PDA

View Full Version : [all variants] Momentus XT corrupting large files



ironclaw
July 12th, 2011, 11:20 PM
Update July 16, 2011: The instructions in this post are obsolete, and should not be used. If you want to reproduce the problem, please use the instructions that I have given in the eighth post (http://forums.seagate.com/t5/Momentus-XT-Momentus-Momentus/Momentus-XT-corrupting-large-files-Linux/m-p/109860#M3343) in the Seagate Forums thread (http://forums.seagate.com/t5/Momentus-XT-Momentus-Momentus/Momentus-XT-corrupting-large-files-Linux/td-p/109008).

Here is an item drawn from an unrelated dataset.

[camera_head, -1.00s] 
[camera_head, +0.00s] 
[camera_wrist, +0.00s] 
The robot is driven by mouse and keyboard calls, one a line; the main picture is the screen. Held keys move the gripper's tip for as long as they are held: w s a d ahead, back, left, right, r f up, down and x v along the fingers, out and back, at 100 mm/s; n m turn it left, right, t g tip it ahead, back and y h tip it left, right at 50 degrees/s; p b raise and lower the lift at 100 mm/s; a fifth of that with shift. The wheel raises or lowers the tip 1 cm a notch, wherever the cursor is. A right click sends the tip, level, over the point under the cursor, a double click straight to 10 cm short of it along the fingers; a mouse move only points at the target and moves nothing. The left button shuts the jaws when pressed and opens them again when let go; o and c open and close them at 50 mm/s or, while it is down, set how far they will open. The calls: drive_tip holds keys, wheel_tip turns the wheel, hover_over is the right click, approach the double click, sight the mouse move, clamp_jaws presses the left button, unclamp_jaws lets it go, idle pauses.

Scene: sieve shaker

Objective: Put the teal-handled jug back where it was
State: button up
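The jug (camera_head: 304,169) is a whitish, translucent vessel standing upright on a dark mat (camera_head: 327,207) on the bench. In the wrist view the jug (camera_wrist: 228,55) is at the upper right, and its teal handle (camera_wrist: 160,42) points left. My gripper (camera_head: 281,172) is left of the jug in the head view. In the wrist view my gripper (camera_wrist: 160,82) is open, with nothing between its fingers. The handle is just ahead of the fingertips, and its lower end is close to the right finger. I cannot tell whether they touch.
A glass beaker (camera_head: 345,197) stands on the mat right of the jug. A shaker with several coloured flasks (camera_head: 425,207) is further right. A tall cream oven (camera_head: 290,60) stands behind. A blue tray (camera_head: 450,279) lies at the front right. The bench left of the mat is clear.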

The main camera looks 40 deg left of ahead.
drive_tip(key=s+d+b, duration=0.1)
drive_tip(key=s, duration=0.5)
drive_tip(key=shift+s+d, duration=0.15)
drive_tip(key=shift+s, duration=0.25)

I am crossposting this post (http://forums.seagate.com/t5/Momentus-XT-Momentus-Momentus/Momentus-XT-corrupting-large-files-Linux/td-p/109008) from the Seagate Community Forums because I found a thread here (http://ubuntuforums.org/showthread.php?t=1512288#15) with what might be a duplicate of my current problem. The original post:

I have had a major problem on three Momentus XT drives - large files (>2 GB) are often corrupted when written to the drive. More specifically, it seems that the drive occasionally 'forgets' to write chunks of data when multiple large files are written consecutively to the drive. For instance, writing multiple 4 GB files to a zero-filled Momentus XT drive often resulted in files that contained chunks of zero-filled data instead of the correct data.

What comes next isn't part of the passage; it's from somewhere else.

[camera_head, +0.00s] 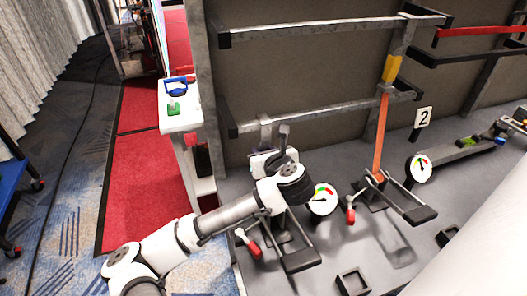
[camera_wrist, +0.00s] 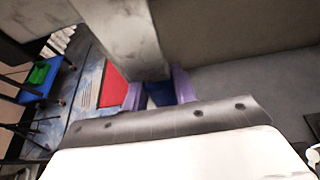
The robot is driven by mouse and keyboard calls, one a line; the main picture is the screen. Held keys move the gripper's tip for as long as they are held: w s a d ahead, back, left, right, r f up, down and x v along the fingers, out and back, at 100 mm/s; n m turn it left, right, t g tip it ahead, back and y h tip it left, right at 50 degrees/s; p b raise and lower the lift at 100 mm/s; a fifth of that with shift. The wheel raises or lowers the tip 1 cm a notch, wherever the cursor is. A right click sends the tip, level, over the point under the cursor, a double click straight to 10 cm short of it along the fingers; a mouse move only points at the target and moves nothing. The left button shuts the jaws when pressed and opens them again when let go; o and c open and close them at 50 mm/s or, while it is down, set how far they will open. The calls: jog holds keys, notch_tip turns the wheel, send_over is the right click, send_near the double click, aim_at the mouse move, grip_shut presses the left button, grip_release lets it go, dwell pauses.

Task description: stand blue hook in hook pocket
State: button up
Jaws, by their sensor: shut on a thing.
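My gripper (camera_wrist: 158,90) shows in the wrist view as two purple fingers past the grey wrist plate. A dark blue piece, which looks like the blue hook (camera_wrist: 162,93), sits between the fingers and they are shut on it. Most of it is hidden behind the plate, so its shape and tilt are unclear. In the head view my wrist hides the fingers and hook. Small dark open square frames stand on the grey surface, one at the front (camera_head: 353,283) and one farther right (camera_head: 447,236); I cannot tell which is the hook pocket.
Grey metal posts and rails (camera_head: 310,29) stand behind my arm. An orange bar with a yellow top (camera_head: 381,130), round gauges (camera_head: 322,199), and red-handled levers (camera_head: 350,214) crowd the grey surface. A white ledge (camera_head: 181,118) holds a blue-and-green item at left.

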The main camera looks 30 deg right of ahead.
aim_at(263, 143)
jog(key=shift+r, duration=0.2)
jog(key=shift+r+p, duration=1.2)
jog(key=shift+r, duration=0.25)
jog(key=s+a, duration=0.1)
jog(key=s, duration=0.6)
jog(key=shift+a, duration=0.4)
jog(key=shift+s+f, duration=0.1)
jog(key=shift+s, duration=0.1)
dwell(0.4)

I'd like to know if any Linux user can reproduce this problem with the following steps:

First we will select two directories for our test. (I recommend creating new directories to keep things clean.) These directories should be mounted on devices with high bandwidth connections, such as SATA or eSATA.


export IN_DIR=<Directory not on Momentus XT>
export OUT_DIR=<Directory on Momentus XT>


Then we will create a 4 GB file of random data (using zeroes instead of random data may lead to an inconclusive test because some sectors of your drive may still be zero-filled from the factory). This will take some time (~10 minutes for me). Run "sudo killall -s USR1 dd" on another terminal to check the status.

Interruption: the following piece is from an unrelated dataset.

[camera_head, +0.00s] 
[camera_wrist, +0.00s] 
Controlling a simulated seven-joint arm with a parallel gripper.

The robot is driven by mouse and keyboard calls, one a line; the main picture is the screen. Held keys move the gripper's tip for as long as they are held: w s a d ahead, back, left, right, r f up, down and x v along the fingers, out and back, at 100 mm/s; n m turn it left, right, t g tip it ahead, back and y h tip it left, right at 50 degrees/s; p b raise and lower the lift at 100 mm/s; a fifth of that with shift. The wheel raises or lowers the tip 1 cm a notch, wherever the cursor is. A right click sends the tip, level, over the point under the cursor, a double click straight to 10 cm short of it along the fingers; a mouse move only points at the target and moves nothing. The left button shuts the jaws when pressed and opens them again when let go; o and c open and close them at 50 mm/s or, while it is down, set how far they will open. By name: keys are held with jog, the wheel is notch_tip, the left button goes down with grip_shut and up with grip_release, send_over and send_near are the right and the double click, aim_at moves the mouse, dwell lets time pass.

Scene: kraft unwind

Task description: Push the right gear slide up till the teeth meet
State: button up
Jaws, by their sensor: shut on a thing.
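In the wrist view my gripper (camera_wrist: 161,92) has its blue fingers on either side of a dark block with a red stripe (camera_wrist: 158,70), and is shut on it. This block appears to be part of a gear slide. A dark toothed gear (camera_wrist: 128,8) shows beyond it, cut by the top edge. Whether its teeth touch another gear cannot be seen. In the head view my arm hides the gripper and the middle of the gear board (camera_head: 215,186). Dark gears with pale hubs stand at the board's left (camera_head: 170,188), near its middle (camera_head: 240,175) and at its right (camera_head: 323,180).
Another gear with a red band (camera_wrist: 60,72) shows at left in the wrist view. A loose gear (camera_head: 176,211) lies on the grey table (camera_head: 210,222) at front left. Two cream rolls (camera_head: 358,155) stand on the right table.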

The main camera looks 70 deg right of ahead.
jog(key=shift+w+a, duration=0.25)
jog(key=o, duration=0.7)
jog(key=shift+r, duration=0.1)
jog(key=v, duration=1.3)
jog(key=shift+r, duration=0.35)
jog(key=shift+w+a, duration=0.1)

sudo nice -n 19 dd if=/dev/urandom of=$IN_DIR/random_4g bs=1M count=4096


Now compute the SHA-1 checksum for this file, and save this to the selected $OUT_DIR directory.


nice -n 19 sh -c "cd $IN_DIR && sha1sum ./random_4g" > $OUT_DIR/sha1sum_file


Now we will begin testing by executing the following loop:

Copy the 4 GB file to the selected $OUT_DIR directory on the Momentus XT.
Calculate the SHA-1 checksum and compare with what we found before.
Write result to both the terminal and a file.



nice -n 19 sh -c "cd $OUT_DIR; while true; do cp --backup=numbered $IN_DIR/random_4g ./ && sha1sum -c ./sha1sum_file | tee -a ./sha1sum_check; done"
(Note: code above should be on a single line; the forum might break it into two. Also, Ctrl+C to exit loop.)


Successive files are kept in the directory (via "--backup=numbered") instead of being overwritten to prevent in-place overwriting; in-place overwriting will lead to false-negatives. Make sure you don't run out of space - if you do, simply run


rm $OUT_DIR/random_4g*

to remove all the 4 GB files. You can immediately continue testing afterwards.

The expected output from the loop is this:


$ nice -n 19 sh -c "cd $OUT_DIR; while true; do cp --backup=numbered $IN_DIR/random_4g ./ && sha1sum -c ./sha1sum_file | tee -a ./sha1sum_check; done"
./random_4g: OK
./random_4g: OK
./random_4g: OK
./random_4g: OK
(etc.)


The (bad) output that I get is this:


$ nice -n 19 sh -c "cd $OUT_DIR; while true; do cp --backup=numbered $IN_DIR/random_4g ./ && sha1sum -c ./sha1sum_file | tee -a ./sha1sum_check; done"
./random_4g: OK
./random_4g: FAILED
sha1sum: WARNING: 1 of 1 computed checksum did NOT match
./random_4g: FAILED
sha1sum: WARNING: 1 of 1 computed checksum did NOT match
./random_4g: FAILED
sha1sum: WARNING: 1 of 1 computed checksum did NOT match
(etc.)


It may take some time for the checksums to start failing - on one of my Momentus XT drives I had to loop through the test about 15 times before the checksum failed.

My laptop should be stable - it has passed through 24 hours each of Memtest86+, Memtest86, and MPrime. I think that my SATA interface and controllers are also working correctly - I have done the same test on an Intel 320 series SSD and a Momentus 7200.4, and they both pass.

Edited to add: The Momentus XT passes both the extended SMART test and "badblocks -w". (I haven't completed a SeaTools test because the bootable SeaTools crashes, and I don't have a Windows license.) Also, I have one Momentus XT drive right now - I have had three in total because I RMA'd twice.